Work required: Scan the data for "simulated" and copy the lines it appears in.

┌─ Supplied records

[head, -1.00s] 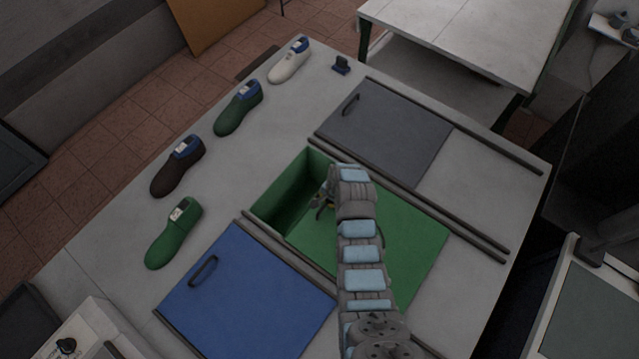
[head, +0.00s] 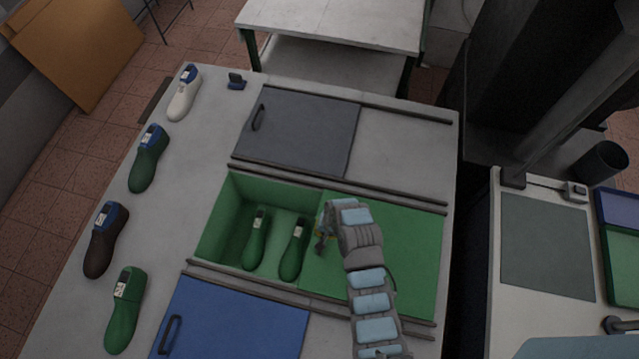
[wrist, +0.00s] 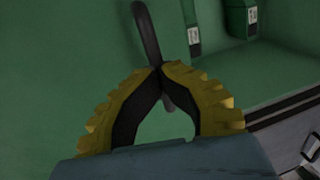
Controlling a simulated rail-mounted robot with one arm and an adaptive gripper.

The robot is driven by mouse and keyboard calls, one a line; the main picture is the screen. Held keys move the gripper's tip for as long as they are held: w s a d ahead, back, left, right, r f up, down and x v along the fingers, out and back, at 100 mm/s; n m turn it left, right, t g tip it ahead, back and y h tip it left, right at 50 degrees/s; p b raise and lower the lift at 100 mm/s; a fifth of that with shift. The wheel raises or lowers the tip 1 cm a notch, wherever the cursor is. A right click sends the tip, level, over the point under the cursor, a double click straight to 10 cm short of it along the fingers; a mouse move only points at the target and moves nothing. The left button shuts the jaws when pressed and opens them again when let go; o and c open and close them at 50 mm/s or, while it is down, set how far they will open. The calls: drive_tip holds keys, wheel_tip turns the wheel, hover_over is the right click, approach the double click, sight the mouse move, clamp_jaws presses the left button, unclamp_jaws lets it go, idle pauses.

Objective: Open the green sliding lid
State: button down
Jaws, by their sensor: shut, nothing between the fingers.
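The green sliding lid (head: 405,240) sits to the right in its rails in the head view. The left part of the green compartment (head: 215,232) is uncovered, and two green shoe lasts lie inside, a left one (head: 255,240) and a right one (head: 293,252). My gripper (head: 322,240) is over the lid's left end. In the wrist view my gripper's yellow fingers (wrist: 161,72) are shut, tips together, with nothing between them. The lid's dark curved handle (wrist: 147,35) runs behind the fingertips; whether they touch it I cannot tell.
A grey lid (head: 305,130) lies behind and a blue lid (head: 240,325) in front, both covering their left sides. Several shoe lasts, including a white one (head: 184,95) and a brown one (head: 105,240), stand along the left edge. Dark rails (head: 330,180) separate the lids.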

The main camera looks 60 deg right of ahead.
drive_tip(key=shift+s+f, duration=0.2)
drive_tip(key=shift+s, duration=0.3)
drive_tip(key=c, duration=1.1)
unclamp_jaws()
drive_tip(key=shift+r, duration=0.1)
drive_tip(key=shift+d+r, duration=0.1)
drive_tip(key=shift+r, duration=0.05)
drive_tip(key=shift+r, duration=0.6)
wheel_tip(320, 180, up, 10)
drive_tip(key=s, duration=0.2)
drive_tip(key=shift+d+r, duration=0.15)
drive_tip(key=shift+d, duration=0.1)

└─
┌─ Supplied records

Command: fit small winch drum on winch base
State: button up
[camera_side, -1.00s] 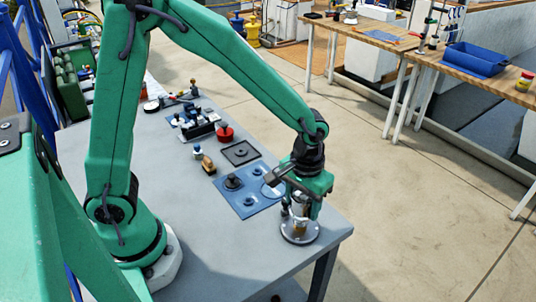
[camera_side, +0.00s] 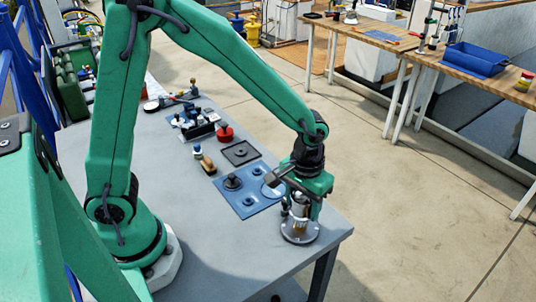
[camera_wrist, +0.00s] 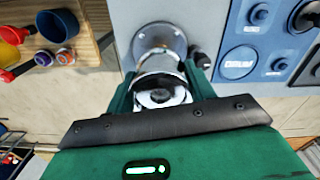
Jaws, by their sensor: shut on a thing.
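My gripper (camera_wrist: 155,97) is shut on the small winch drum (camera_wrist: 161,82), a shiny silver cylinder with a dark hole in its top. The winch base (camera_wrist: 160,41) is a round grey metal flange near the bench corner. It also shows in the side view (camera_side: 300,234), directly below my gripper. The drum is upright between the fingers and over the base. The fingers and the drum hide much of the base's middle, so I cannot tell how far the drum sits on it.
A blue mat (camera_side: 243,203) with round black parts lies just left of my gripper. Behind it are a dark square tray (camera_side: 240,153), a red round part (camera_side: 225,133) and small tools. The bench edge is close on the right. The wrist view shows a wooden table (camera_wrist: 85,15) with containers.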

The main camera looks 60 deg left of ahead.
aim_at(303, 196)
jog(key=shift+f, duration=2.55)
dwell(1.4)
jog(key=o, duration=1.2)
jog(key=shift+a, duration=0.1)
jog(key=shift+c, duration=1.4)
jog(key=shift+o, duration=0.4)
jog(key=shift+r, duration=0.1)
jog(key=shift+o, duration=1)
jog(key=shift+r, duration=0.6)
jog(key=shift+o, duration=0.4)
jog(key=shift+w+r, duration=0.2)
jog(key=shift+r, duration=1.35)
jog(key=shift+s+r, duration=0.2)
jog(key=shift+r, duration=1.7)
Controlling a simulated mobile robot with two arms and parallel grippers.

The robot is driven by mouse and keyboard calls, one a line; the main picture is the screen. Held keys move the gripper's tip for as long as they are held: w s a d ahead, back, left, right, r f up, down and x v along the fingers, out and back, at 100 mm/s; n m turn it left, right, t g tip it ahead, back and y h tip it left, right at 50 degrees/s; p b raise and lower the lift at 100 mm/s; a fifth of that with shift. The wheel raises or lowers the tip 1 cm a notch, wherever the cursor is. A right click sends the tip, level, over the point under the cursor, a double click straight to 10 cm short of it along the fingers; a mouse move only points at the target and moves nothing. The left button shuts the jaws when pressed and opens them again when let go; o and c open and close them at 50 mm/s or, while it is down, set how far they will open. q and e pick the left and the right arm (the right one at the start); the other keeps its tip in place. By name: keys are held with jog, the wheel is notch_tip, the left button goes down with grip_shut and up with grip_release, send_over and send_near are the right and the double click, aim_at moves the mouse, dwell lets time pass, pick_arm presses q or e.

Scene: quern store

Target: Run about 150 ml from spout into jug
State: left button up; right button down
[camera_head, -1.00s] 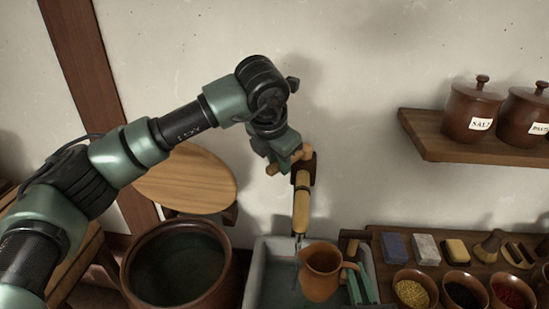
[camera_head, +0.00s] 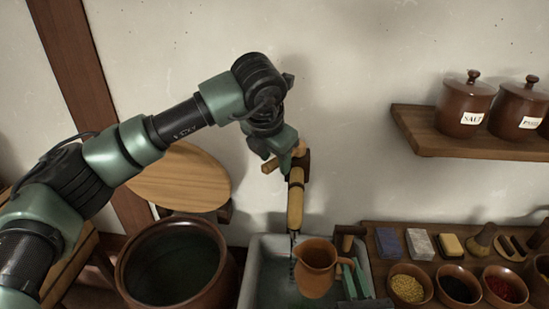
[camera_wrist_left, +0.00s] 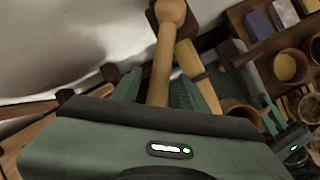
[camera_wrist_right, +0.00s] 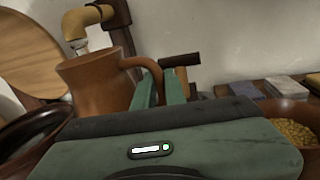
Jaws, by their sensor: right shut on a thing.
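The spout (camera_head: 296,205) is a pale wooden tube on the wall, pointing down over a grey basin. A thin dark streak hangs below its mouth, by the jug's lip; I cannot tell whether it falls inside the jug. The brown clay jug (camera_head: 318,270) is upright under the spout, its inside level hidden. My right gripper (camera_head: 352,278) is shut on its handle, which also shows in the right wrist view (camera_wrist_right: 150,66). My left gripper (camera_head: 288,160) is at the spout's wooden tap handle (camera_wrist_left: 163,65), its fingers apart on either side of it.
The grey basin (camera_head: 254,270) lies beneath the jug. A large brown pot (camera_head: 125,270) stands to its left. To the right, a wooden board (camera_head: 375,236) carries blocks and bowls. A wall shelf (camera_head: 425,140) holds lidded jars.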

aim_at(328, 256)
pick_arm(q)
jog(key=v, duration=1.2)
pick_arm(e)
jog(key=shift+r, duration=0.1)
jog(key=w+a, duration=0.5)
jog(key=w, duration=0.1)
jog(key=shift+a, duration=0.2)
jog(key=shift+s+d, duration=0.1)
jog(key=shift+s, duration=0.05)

└─
┌─ Supplied records

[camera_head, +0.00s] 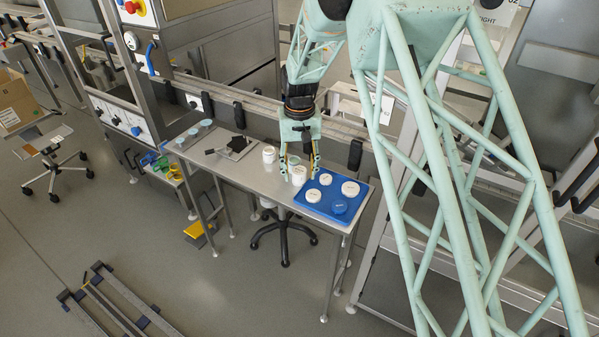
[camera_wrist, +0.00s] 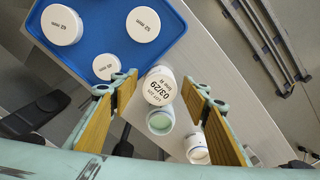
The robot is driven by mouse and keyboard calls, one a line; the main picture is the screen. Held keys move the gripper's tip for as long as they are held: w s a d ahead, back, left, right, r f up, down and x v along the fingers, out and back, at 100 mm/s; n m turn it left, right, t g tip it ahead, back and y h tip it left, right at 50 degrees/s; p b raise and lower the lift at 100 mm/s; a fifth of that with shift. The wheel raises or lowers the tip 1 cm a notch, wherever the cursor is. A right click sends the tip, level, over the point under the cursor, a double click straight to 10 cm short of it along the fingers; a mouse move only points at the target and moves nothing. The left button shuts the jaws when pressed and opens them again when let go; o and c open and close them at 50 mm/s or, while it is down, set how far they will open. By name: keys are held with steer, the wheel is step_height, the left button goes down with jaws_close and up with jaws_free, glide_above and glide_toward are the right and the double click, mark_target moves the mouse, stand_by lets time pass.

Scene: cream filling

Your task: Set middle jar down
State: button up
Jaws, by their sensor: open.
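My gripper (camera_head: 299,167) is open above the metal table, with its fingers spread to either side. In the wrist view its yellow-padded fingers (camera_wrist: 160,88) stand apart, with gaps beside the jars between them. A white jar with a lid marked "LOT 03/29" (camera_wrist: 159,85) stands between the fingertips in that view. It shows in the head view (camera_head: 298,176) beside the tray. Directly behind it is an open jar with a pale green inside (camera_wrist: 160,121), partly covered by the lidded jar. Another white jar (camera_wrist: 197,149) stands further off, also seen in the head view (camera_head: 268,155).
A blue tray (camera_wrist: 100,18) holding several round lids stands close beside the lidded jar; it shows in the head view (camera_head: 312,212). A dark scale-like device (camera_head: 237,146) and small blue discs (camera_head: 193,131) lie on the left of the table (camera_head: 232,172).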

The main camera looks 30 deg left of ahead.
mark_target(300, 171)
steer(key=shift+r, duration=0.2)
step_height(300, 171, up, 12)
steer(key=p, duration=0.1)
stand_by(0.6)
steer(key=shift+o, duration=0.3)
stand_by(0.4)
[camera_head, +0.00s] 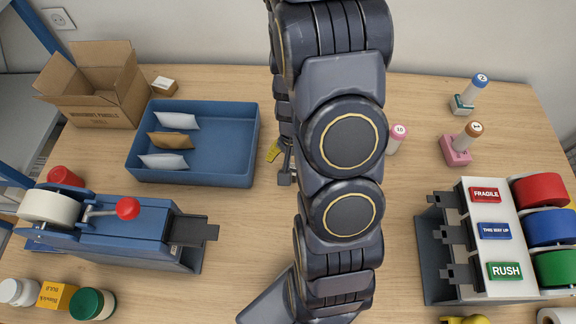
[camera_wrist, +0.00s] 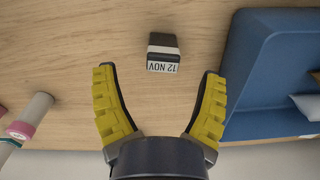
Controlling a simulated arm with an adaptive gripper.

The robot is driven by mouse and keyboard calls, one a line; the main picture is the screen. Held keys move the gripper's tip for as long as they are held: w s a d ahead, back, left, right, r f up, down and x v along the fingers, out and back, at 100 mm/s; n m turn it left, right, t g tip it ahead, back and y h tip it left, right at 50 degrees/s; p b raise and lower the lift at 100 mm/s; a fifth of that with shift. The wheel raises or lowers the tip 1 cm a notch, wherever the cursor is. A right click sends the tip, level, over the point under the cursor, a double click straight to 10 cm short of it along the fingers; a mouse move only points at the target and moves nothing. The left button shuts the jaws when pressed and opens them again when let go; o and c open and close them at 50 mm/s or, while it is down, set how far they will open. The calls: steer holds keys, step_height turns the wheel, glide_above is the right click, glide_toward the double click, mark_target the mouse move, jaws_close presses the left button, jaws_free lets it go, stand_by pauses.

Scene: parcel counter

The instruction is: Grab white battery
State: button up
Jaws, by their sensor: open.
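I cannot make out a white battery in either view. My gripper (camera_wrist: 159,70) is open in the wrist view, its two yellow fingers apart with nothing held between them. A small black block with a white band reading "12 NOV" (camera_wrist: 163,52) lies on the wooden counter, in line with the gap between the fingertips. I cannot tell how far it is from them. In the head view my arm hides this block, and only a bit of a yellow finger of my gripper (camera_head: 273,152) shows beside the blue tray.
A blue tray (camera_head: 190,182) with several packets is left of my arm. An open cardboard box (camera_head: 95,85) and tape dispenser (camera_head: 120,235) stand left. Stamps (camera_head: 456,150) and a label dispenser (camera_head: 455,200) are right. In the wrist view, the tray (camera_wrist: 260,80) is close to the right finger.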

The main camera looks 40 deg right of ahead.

└─

Expected answer:
Controlling a simulated rail-mounted robot with one arm and an adaptive gripper.
Controlling a simulated mobile robot with two arms and parallel grippers.
Controlling a simulated arm with an adaptive gripper.

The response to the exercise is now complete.